In adjoint analysis, one rewrites the objective function as

\[\tilde{C} = C + \boldsymbol{\lambda}^T \left( \boldsymbol{K}\boldsymbol{u} - \boldsymbol{f} \right)\]

where \(\boldsymbol{\lambda}\) is an arbitrary vector which we call the adjoint vector or in general adjoint variables. It is arbitrary as we have written \(\boldsymbol{\lambda } \cdot \boldsymbol{0}\), therefor the values of \(\boldsymbol{\lambda}\) are arbitrary. After differentiation

\[\frac{d \tilde{C}}{d x} = \frac{\partial C}{\partial x} + \nabla_{\boldsymbol{u}}C^T \frac{\partial \boldsymbol{u}}{\partial x} + \boldsymbol{\lambda}^T \left( \frac{\partial \boldsymbol{K}}{\partial x} \boldsymbol{u} + \boldsymbol{K} \frac{\partial \boldsymbol{u}}{\partial x} - \frac{\partial \boldsymbol{f}}{\partial x} \right)\]

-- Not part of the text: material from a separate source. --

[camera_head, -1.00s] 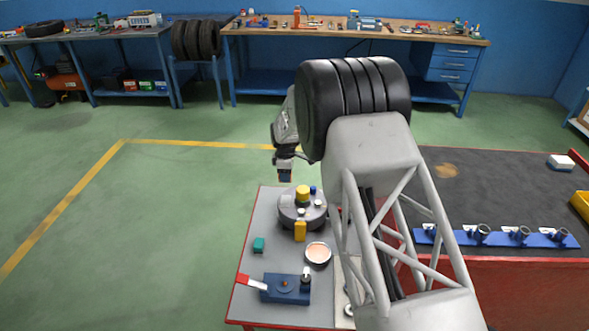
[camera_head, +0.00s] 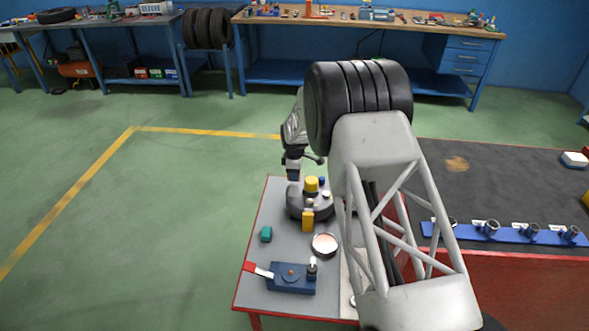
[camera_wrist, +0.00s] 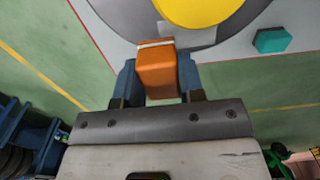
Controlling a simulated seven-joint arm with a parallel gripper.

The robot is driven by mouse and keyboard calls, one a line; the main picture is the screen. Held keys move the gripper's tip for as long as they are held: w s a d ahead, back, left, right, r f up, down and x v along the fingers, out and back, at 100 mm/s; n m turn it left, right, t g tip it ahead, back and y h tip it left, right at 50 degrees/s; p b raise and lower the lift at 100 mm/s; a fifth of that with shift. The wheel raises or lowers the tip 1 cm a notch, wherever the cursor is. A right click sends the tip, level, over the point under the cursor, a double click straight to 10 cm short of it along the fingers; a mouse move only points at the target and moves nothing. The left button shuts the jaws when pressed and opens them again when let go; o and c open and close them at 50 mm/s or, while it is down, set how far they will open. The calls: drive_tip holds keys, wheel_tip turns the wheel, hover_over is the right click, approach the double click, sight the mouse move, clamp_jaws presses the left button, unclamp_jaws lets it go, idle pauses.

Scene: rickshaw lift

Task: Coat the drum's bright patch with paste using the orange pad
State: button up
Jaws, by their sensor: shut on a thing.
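My gripper (camera_wrist: 157,80) is shut on the orange pad (camera_wrist: 157,74), a block with a whitish strip along its far edge. In the head view my gripper (camera_head: 293,172) hangs by the back left of the dark grey round drum (camera_head: 294,203). The drum's grey rim (camera_wrist: 115,14) fills the top of the wrist view, with a yellow round top (camera_wrist: 200,8) on it. A small pale patch (camera_wrist: 166,28) shows on the rim just beyond the pad, partly hidden; I cannot tell whether the pad touches it.
A yellow block (camera_head: 308,220) stands at the drum's front. A teal block (camera_head: 266,234) and a blue fixture (camera_head: 291,279) with a red-handled tool (camera_head: 256,269) are on the grey table (camera_head: 278,215). My arm hides the table's right part. Open green floor lies left.

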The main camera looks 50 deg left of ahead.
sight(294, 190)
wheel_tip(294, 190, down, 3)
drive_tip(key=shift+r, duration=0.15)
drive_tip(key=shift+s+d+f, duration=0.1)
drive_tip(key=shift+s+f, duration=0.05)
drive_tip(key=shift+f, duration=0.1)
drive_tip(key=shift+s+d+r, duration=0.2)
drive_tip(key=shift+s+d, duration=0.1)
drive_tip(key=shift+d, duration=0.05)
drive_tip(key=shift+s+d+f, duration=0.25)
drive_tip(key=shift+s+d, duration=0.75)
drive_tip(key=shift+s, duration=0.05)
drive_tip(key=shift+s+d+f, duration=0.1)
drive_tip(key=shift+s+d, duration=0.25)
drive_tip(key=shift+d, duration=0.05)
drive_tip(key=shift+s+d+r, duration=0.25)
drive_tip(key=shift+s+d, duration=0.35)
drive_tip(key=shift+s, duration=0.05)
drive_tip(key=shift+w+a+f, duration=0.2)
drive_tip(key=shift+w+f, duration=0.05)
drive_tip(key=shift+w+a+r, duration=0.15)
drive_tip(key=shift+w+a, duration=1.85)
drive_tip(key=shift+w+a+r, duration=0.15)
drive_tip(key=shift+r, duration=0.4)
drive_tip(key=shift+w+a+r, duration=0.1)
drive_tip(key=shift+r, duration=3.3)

we again assume for sake of clarity that the right hand side of the phys. problem \(\boldsymbol{f}\) is independent of \(x\), therefor \(\frac{\partial \boldsymbol{f}}{\partial x}=\boldsymbol{0}\) and we re-group the terms:

\[\frac{d \tilde{C}}{d x} = \frac{\partial C}{\partial x} + \left( \nabla_{\boldsymbol{u}}C^T + \boldsymbol{\lambda}^T \boldsymbol{K}\right)\frac{\partial \boldsymbol{u}}{\partial x} + \boldsymbol{\lambda}^T \frac{\partial \boldsymbol{K}}{\partial x} \boldsymbol{u}\]

We now notice if

\[\nabla_{\boldsymbol{u}}C^T + \boldsymbol{\lambda}^T \boldsymbol{K} = \boldsymbol{0}\]

the troublesome derivative \(\frac{\partial \boldsymbol{u}}{\partial x}\) drops out of the expression for \(\frac{d \tilde{C}}{d x}\). As \(\boldsymbol{\lambda}\) is arbitrary, after re-arranging the terms one can state the adjoint problem

\[\boldsymbol{K}^T \boldsymbol{\lambda} = -\nabla_{\boldsymbol{u}}C\]

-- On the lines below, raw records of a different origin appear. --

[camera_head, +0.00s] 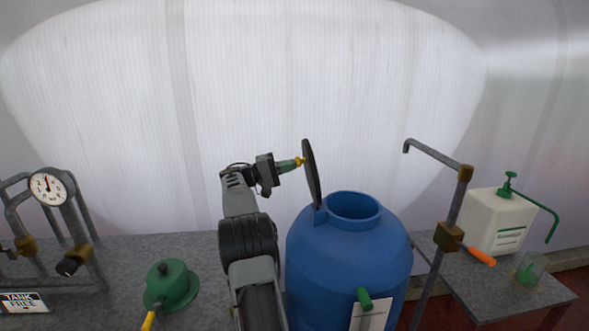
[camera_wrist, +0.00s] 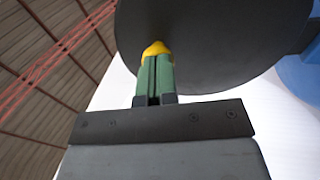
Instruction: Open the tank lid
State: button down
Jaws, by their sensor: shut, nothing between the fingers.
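The blue tank (camera_head: 345,255) stands in the middle of the head view, its round mouth (camera_head: 353,205) uncovered. The dark round lid (camera_head: 312,175) stands nearly upright on its hinge at the left side of the mouth. In the wrist view the lid's dark face (camera_wrist: 215,40) fills the upper part. My gripper (camera_head: 297,162) is left of the lid, fingers pointing at it. The green fingers with yellow tips (camera_wrist: 155,50) are shut with nothing between them. The tips are touching or very close to the lid; I cannot tell which.
A pipe with an orange-handled valve (camera_head: 450,237) rises right of the tank. A white pump canister (camera_head: 496,221) stands on the right bench. On the left bench are a green domed object (camera_head: 172,287), a gauge (camera_head: 52,187) and a "TANK FREE" sign (camera_head: 23,303).

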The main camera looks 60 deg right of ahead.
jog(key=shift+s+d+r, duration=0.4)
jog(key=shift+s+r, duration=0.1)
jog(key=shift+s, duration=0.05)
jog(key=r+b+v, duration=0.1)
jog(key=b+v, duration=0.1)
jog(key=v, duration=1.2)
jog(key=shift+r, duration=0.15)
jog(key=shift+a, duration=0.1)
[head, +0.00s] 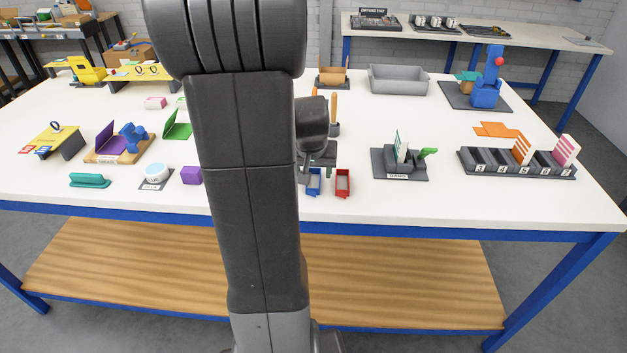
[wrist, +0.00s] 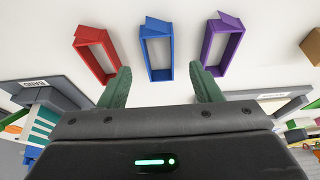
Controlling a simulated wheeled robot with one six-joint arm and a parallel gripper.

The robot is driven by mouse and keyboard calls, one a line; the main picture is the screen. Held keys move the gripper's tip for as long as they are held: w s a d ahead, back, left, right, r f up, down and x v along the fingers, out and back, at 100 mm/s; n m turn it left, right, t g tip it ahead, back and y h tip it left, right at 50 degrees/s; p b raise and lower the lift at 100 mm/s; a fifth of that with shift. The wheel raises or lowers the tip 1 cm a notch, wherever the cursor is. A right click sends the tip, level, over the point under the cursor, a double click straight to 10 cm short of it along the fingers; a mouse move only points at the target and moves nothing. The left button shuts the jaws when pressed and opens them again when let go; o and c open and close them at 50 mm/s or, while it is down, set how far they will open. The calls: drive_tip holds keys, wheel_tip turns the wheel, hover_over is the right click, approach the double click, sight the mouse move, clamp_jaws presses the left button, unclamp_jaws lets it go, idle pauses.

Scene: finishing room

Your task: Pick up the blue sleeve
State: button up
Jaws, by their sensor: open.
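The blue sleeve (wrist: 158,29) is an open rectangular frame in the wrist view, between a red sleeve (wrist: 91,36) and a purple sleeve (wrist: 227,24). My gripper (wrist: 160,70) is open, with its two green fingers apart and nothing held. The blue sleeve lies just beyond the fingertips, lined up with the gap between them. In the head view the blue sleeve (head: 314,189) is near the table's front edge, left of the red sleeve (head: 343,189). My gripper (head: 318,163) is just behind and over it there, partly hidden by my arm.
The white table (head: 450,205) is clear in front of the sleeves. A dark holder (head: 400,176) with cards stands to the right, and a slotted rack (head: 515,168) is farther right. A grey bin (head: 398,80) stands behind.

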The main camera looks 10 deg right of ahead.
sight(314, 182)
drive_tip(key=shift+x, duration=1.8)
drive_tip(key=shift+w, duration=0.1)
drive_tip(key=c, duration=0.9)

which yields the final expression for the sensitivities as

\[\frac{d \tilde{C}}{d x} = \frac{\partial C}{\partial x} + \boldsymbol{\lambda}^T \frac{\partial \boldsymbol{K}}{\partial x} \boldsymbol{u}.\]

In adjoint analysis the calculation of gradients therefor amounts to just solving a linear problem which is much cheaper as compared to the direct method.